#### [EXERCISE AIM]
Retype word for word the lines lying between the line containing "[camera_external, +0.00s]" and the line containing "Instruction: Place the", together with those two lines themselves, and nothing besides.

#### [DATASET ENTRIES]

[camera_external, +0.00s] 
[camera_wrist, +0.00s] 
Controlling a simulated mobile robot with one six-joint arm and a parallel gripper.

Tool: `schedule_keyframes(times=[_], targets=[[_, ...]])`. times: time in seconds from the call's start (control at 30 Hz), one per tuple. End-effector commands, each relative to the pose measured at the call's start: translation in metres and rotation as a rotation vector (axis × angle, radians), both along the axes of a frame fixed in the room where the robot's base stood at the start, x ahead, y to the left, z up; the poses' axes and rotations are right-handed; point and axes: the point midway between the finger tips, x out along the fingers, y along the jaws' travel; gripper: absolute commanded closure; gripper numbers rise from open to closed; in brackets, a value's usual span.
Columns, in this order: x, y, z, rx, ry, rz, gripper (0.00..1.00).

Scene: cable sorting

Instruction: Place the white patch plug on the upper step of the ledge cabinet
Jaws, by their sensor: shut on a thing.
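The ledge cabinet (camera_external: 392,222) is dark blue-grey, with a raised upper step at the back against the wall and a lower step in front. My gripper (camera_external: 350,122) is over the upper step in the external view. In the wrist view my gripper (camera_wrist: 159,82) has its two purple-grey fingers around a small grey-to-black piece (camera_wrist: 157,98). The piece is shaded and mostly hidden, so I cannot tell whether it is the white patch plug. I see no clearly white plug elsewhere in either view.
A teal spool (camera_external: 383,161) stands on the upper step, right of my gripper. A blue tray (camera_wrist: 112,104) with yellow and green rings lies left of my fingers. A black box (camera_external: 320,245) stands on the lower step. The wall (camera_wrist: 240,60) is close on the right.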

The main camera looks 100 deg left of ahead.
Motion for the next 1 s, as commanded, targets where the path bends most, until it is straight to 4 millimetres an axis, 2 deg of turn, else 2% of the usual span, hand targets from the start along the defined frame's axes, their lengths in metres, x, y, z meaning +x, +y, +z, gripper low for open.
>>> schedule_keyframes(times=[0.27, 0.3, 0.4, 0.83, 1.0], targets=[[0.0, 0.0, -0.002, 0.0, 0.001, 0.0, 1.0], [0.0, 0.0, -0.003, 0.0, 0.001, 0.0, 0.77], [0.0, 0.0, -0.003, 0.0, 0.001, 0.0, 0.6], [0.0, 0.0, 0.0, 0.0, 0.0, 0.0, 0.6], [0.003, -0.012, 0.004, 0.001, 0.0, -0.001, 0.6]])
---
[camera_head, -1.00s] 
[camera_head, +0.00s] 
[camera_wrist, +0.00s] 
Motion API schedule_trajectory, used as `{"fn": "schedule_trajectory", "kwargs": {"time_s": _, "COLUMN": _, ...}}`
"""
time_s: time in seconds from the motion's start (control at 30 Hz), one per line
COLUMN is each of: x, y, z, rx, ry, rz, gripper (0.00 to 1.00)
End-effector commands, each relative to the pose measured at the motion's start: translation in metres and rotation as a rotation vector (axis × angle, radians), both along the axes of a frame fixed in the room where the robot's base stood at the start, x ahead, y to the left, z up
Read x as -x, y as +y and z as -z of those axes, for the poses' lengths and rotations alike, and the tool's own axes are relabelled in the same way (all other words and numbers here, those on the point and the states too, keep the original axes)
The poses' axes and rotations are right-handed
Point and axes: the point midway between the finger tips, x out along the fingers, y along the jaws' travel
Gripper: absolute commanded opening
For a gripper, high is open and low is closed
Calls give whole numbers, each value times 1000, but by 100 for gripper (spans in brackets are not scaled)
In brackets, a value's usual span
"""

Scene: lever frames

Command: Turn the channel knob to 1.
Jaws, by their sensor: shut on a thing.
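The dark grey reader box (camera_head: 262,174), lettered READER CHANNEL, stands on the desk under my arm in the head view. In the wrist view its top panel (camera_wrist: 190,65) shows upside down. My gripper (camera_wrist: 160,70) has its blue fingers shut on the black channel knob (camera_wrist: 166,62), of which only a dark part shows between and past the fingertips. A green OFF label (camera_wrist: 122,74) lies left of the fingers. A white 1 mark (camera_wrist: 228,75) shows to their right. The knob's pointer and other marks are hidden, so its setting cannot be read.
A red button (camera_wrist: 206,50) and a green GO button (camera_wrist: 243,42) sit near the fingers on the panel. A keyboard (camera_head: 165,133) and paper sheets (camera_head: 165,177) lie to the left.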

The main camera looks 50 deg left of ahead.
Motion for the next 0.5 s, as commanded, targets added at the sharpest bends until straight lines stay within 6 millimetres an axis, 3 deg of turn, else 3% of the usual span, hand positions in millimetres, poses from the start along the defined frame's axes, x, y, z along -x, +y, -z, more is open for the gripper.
==
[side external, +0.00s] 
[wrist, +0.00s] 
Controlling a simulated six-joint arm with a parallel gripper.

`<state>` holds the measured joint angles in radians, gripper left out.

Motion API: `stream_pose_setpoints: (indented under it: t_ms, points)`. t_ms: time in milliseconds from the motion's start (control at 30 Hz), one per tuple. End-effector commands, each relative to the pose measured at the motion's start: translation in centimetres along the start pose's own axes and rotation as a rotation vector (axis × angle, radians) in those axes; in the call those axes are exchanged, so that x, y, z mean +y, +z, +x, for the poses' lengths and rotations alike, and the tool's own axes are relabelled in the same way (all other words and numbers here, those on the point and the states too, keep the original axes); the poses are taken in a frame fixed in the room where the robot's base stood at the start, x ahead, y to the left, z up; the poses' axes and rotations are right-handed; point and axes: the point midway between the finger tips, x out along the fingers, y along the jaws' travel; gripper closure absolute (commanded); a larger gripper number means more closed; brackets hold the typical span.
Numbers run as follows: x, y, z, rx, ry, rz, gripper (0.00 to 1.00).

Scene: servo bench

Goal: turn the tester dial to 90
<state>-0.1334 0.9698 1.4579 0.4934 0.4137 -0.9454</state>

#### [SOLUTION]
[camera_external, +0.00s] 
[camera_wrist, +0.00s] 
Controlling a simulated mobile robot with one six-joint arm and a parallel gripper.

Tool: `schedule_keyframes(times=[_], targets=[[_, ...]])`. times: time in seconds from the call's start (control at 30 Hz), one per tuple. End-effector commands, each relative to the pose measured at the call's start: translation in metres and rotation as a rotation vector (axis × angle, radians), both along the axes of a frame fixed in the room where the robot's base stood at the start, x ahead, y to the left, z up; the poses' axes and rotations are right-handed; point and axes: the point midway between the finger tips, x out along the fingers, y along the jaws' travel; gripper: absolute commanded closure; gripper numbers rise from open to closed; in brackets, a value's usual span.
Columns, in this order: x, y, z, rx, ry, rz, gripper (0.00..1.00).

Scene: cable sorting

Instruction: Place the white patch plug on the upper step of the ledge cabinet

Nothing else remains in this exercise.